Intuitively, there is a hierarchy of document types ordered by the amount of structural information captured, and the ease with which such structure can be recognized. The amount of structural information varies from plain paragraphs and sentences marked up with normal punctuation, all the way up to highly technical documents with footnotes, equations and references. The ease with which the structure can be extracted ranges from the bitmap on a low-resolution fax, through to a postscript file, on upward to a highly marked up SGML file. Given a document instance, the amount of markup information determines which of these logical structures we can extract. Given a plain ASCII document, structural information has to be inferred from the layout of the text, e.g., spacing, vertical alignment and centering. In the case of encodings in markup languages like La)TeX, much of the logical structure is explicitly present in the markup. Structure based document encoding systems like SGML provide the potential for extracting the richest possible logical structure, since they separate the layout process from the encoding of the document structure.

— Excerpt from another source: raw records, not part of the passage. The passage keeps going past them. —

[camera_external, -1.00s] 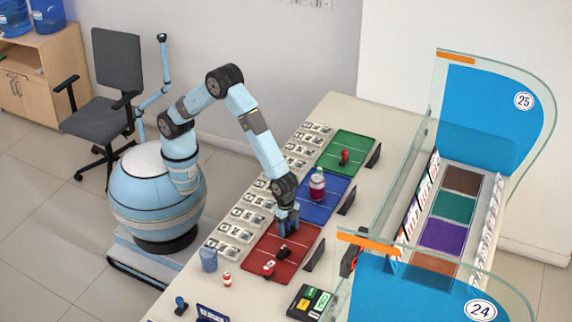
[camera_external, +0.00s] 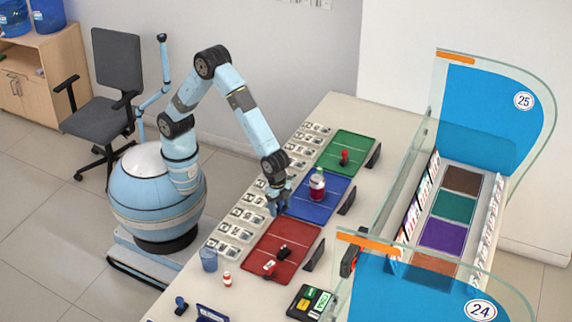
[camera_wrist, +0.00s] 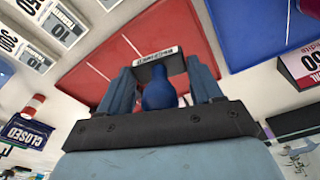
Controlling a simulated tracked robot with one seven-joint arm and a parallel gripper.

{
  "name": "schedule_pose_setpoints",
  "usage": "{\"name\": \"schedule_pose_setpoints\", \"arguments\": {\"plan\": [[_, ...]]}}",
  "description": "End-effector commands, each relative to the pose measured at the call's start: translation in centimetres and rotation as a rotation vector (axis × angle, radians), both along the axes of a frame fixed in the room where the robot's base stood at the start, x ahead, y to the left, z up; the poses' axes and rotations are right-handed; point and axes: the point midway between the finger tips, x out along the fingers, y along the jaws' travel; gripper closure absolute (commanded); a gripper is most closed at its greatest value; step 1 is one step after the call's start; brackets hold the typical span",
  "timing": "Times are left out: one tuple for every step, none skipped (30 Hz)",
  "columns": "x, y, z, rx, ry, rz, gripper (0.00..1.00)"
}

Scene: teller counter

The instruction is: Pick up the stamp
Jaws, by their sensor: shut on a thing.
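My gripper (camera_external: 277,206) is shut on a stamp (camera_wrist: 157,92) with a blue handle and a black base with a pale printed label. In the wrist view the stamp sits between the two fingers of my gripper (camera_wrist: 160,85). My gripper is above the counter, over the gap near the red mat (camera_external: 262,240) and the blue mat (camera_external: 318,206). In the external view the held stamp is mostly hidden by the fingers.
A black item (camera_external: 285,252) and a red item (camera_external: 269,268) lie on the red mat. Another blue stamp (camera_external: 181,305) stands at the near end.

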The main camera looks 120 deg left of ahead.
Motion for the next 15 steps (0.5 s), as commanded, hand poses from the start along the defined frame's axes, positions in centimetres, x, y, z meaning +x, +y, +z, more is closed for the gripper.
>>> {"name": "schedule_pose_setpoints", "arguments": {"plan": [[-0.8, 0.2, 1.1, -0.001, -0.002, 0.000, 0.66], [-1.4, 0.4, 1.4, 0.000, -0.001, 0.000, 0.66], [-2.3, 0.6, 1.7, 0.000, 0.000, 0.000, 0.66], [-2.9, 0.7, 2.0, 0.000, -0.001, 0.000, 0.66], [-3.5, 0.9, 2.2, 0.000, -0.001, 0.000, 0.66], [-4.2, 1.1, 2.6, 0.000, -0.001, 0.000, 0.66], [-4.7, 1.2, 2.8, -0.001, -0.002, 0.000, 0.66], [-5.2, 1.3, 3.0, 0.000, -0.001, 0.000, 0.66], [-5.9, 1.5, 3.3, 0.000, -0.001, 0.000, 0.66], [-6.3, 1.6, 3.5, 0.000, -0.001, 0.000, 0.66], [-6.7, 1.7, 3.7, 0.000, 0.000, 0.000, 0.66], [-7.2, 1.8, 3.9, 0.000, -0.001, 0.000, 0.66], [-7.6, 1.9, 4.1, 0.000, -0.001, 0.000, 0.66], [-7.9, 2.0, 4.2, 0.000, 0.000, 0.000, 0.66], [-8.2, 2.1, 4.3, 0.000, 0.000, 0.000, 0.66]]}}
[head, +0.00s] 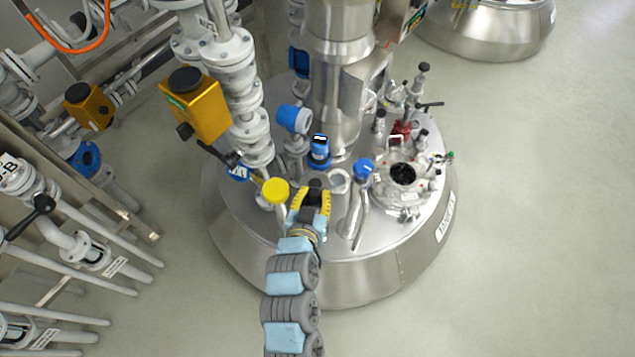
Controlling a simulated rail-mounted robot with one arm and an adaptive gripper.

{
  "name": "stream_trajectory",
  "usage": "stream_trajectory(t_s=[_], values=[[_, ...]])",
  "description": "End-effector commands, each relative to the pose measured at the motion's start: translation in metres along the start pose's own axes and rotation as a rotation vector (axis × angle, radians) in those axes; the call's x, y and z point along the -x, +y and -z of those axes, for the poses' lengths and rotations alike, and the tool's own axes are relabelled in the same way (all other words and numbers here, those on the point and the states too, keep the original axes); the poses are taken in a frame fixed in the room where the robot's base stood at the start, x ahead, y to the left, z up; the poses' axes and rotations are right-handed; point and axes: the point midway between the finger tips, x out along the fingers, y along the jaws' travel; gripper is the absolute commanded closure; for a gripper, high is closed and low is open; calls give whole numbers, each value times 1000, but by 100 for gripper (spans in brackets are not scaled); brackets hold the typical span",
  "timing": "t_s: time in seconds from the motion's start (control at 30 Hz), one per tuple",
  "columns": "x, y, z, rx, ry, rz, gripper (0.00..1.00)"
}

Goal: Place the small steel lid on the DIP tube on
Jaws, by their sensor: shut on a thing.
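My gripper (314,190) is over the top of the steel reactor vessel (290,250), its yellow-padded fingers closed around a small dark piece. This appears to be the knob of the small steel lid, whose plate is largely hidden by the fingers. A pale round steel ring or opening (340,181) is just right of my fingertips. It may be the DIP tube's mouth, but no label is readable there. I cannot tell whether the held piece touches anything below.
A yellow-capped pipe (275,191) stands close left of my gripper. A blue-capped pipe (363,168) rises to the right. A thick steel column (335,95) stands behind. White flanged piping (240,95) crowds the left.

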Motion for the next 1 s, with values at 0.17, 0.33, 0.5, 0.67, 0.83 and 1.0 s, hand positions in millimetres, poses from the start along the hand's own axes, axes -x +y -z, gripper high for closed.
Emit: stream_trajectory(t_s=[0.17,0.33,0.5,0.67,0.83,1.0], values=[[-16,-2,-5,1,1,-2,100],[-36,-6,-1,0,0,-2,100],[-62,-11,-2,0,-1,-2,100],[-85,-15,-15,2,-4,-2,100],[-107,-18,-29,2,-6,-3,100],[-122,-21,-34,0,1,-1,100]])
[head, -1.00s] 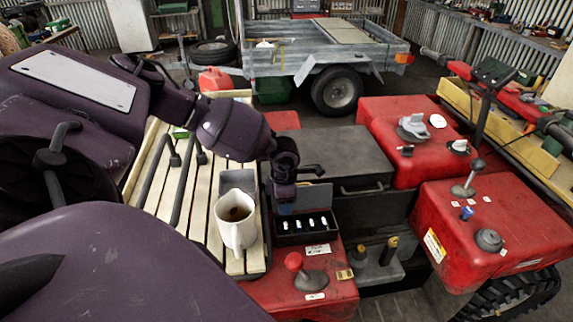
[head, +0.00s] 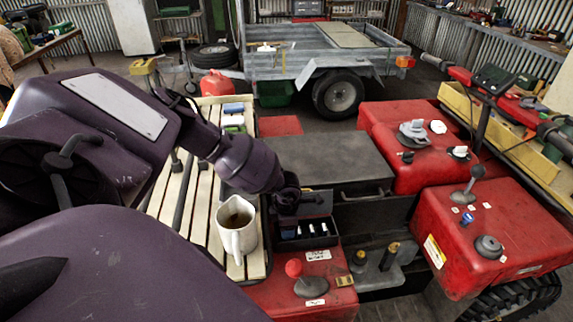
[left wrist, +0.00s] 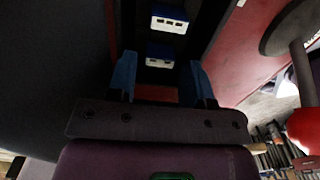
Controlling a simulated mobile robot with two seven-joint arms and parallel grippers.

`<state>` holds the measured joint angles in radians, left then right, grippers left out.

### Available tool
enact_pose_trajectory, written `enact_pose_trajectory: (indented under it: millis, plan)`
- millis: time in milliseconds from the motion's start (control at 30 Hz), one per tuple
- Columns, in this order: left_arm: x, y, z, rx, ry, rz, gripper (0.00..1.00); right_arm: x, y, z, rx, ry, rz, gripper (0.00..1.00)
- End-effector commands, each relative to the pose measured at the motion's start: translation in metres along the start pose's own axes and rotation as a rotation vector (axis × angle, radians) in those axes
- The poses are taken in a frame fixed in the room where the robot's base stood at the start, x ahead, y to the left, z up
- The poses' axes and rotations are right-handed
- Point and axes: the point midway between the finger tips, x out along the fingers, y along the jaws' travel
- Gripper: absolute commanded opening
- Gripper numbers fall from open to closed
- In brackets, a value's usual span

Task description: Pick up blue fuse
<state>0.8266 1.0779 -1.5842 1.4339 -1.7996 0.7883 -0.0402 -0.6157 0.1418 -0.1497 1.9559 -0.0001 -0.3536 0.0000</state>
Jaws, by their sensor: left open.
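A black open box (head: 306,243) with a row of small white-and-blue fuses (head: 312,229) stands on the red deck. My left gripper (head: 289,231) reaches down over the left end of this row. In the left wrist view its two blue fingers (left wrist: 160,78) are apart. One blue-edged fuse (left wrist: 160,55) lies in line with the gap between the fingers, and I cannot tell whether they touch it. Another blue-edged fuse (left wrist: 169,18) lies farther along the row. The left end of the row is partly hidden by the gripper in the head view. My right gripper is not in view.
A white mug (head: 237,232) with dark contents stands on the slatted bench (head: 184,222) left of the box. A red-knobbed lever (head: 294,268) rises in front of the box. A dark grey cover (head: 330,160) lies behind it. Red housings (head: 450,260) stand at the right.

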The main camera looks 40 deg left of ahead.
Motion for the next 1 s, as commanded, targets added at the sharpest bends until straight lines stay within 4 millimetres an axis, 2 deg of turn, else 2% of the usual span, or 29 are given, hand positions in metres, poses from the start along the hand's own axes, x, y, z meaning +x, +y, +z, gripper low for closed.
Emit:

Our recognizer captures logical structure present in electronic documents encoded in the TeX family of languages. An important feature of this recognizer is that it works on the entire gamut of encodings, ranging from plain ASCII documents, i.e., no markup, up to documents containing completely unambiguous encodings of the logical structure. Recognition of document structure is an important step in producing audio renderings, since the quality of such renderings is directly determined by the richness of the available structural information.
Our basic document model is the attributed tree. Each hierarchical level of the document is modeled as a node in this tree. Each node can have content, children and attributes. In this respect, our document model is no different from the ones used by SGML[+]. We now introduce the hierarchy of objects used to model documents belonging to the article style of LaTeX. Since our recognizer is implemented in CLOS, an object-oriented language, we will use object-oriented terminology throughout this chapter. Thus, the term object typically refers to a CLOS object. Further, the terms subclass and subtype are used synonymously.